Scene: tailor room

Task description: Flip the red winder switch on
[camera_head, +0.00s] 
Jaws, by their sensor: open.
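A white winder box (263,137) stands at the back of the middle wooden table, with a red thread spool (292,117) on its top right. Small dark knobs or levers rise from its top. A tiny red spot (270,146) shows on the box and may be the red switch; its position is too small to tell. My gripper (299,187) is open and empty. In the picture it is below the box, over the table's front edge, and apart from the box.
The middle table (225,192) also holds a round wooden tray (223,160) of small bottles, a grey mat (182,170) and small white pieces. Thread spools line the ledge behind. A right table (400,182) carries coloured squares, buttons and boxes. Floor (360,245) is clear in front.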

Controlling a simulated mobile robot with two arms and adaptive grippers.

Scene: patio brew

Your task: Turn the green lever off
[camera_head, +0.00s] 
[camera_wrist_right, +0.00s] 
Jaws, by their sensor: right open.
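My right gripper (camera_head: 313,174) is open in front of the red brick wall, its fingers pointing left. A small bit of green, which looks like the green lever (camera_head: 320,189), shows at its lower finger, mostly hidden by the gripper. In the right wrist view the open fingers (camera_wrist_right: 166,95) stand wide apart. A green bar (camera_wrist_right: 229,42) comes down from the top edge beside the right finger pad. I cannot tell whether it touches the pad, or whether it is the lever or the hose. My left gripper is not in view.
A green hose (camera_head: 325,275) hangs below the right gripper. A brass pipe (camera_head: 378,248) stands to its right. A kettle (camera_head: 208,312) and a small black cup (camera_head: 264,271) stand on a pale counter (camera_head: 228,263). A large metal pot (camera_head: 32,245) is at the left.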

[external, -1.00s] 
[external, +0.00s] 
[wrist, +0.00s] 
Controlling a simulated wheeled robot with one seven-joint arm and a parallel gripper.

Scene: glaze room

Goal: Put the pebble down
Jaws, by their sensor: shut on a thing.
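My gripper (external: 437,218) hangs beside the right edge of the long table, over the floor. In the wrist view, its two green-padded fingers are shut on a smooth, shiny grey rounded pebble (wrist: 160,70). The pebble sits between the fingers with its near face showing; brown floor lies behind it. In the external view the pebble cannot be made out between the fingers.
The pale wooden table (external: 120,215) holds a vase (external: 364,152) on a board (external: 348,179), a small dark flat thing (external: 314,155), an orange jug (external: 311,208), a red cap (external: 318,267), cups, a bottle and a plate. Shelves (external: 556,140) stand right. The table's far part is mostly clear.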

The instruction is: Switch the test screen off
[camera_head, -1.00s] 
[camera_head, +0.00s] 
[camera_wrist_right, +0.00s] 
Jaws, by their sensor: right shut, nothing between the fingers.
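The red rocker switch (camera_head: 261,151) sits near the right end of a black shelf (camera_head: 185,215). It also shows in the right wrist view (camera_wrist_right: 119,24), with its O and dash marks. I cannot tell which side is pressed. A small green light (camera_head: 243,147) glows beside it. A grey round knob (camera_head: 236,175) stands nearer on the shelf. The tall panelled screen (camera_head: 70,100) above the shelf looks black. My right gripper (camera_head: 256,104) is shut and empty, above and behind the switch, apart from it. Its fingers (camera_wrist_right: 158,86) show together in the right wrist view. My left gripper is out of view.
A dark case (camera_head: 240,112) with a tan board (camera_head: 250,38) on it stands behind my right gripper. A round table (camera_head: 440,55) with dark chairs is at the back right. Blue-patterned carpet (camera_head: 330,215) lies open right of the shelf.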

# Problem details
Work through the listing above and report how many lines include the string "Scene", with no other text.

# Result
3